Le maire, Ambdilwahedou Soumaïla, le regrette amèrement : « Nous sommes dans le noir parce qu’en plus des caméras, les radios ne fonctionnent plus. Même les agents n’ont nulle part où travailler dans de bonnes conditions. »

Sans images, sans radios fiables et avec moins de renforts policiers qu’après le cyclone, les forces de l’ordre tentent d’occuper le terrain comme elles le peuvent.

Les patrouilles de la BAC se succèdent dans les zones les plus sensibles, notamment les bidonvilles de tôle où vivent de nombreuses familles étrangères et où, selon les policiers, se regroupent plusieurs bandes locales. La tension y est palpable. Les agents décrivent un environnement où « tout le monde observe tout le monde », et où leur présence déclenche régulièrement des jets de pierre ou de projectiles métalliques.

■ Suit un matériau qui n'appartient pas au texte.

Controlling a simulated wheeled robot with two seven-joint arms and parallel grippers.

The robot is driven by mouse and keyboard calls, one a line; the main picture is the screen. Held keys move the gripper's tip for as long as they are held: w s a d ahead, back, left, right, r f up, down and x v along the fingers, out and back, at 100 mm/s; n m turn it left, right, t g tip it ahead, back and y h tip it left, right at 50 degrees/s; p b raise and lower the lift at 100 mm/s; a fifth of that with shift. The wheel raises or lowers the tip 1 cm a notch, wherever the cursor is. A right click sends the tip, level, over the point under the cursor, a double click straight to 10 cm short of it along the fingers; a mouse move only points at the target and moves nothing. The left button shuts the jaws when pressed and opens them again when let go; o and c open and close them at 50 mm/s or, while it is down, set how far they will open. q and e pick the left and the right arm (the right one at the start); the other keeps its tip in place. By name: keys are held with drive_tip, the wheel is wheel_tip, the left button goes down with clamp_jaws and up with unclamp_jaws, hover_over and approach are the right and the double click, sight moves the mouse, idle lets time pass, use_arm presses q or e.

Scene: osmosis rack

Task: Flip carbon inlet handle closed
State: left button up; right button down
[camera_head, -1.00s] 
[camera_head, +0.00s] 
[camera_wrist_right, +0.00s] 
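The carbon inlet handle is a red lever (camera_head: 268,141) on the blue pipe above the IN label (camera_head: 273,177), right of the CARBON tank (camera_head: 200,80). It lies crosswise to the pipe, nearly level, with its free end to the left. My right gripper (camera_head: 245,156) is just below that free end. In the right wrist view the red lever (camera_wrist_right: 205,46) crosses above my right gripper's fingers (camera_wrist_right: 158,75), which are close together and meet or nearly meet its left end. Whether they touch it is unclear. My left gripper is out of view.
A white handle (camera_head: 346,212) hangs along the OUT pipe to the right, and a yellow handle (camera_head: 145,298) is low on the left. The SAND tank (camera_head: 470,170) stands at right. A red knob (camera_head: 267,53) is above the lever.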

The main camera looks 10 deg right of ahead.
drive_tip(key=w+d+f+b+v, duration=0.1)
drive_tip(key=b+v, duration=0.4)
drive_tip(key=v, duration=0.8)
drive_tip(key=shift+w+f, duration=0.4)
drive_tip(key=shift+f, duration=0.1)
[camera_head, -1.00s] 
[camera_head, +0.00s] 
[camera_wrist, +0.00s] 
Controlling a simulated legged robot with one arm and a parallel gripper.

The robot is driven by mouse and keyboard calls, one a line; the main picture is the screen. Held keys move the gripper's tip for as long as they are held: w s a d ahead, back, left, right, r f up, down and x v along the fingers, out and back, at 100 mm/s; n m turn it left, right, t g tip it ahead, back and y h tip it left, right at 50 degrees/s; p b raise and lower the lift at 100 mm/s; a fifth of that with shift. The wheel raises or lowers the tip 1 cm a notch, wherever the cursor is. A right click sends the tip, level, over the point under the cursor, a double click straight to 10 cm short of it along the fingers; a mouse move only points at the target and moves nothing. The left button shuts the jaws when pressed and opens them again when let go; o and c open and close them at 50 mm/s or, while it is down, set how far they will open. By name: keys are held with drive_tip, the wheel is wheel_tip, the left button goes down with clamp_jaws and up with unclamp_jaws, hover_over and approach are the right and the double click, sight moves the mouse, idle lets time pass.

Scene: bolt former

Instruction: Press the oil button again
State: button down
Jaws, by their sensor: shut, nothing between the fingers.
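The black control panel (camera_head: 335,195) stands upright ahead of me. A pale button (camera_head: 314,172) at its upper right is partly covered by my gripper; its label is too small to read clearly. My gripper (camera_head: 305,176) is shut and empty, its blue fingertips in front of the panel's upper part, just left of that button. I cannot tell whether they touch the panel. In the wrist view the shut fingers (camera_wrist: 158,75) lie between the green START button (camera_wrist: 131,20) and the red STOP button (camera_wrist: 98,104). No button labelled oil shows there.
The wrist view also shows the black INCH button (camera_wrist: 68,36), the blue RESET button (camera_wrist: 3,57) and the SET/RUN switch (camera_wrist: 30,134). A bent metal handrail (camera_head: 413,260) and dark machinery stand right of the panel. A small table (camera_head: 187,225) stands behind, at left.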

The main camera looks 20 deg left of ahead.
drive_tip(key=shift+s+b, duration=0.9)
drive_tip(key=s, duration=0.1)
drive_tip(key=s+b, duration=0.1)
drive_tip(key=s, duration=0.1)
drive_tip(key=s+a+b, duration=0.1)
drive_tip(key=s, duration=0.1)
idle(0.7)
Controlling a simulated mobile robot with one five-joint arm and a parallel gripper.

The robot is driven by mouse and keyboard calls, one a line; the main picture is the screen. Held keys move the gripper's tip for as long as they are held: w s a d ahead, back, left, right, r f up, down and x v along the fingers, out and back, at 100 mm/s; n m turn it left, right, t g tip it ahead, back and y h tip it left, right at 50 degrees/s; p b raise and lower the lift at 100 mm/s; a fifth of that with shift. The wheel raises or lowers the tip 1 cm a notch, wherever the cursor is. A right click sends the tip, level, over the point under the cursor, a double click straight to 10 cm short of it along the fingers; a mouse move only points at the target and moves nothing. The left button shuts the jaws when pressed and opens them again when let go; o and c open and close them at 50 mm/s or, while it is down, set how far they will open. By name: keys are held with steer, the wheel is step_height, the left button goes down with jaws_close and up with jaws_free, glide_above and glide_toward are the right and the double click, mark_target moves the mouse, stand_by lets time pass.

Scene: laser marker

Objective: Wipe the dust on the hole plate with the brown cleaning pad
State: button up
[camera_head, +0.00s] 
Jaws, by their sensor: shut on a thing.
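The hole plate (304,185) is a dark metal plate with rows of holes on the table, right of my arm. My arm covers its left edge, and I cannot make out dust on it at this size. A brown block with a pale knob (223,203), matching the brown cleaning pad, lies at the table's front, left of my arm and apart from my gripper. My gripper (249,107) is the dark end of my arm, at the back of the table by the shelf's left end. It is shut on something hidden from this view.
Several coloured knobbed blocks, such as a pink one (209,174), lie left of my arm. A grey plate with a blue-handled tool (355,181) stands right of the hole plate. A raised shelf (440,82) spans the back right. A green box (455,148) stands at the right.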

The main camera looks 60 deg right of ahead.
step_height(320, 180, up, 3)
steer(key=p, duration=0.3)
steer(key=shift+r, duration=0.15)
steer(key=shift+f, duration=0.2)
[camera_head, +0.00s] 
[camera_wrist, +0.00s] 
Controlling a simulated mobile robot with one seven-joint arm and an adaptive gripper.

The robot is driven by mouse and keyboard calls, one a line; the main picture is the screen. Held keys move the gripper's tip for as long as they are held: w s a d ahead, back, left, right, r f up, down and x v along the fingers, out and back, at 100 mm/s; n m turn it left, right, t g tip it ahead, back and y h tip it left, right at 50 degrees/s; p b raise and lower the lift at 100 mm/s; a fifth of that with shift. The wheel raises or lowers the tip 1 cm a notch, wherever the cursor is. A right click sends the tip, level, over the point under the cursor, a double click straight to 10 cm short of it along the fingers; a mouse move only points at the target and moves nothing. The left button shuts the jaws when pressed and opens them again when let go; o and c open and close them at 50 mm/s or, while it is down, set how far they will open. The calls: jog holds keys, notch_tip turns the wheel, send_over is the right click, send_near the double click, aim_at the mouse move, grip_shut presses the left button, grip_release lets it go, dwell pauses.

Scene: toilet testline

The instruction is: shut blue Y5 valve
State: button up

Les voitures de police en portent les traces : impacts, carrosseries enfoncées, vitres fissurées.

Une population épuisée, une reconstruction à l’arrêt

La tombée de la nuit accentue encore la difficulté. À cause des dégâts laissés par le cyclone, de nombreuses rues restent non éclairées. « Dans ce quartier, il y avait des lumières un peu partout. Depuis le passage de l’ouragan, c’est l’obscurité totale », explique un policier.

Dans ces conditions, repérer un délit en cours devient presque impossible. Les agents arrivent souvent trop tard.

La plupart des vols sont commis par de jeunes hommes, parfois mineurs, souvent sans ressources. Kader, 23 ans, né à Mayotte de parents comoriens, assume avoir déjà purgé plusieurs peines de prison. « On est violent parce qu’on n’a pas assez à manger. Et puis on veut s’habiller comme les autres, avoir les mêmes baskets. Mais tu n’as pas de travail, tu n’as rien. Alors on se sent obligé de voler, même si ce n’est pas bien », confie-t-il.

Un an après Chido, les stigmates du cyclone sont encore bien visibles. Les habitants vivent entre les ruines, la peur et la colère. La reconstruction n’a véritablement commencé que par endroits, et l’île semble s’enliser dans une spirale d’insécurité et de pauvreté dont les Mahorais peinent à sortir.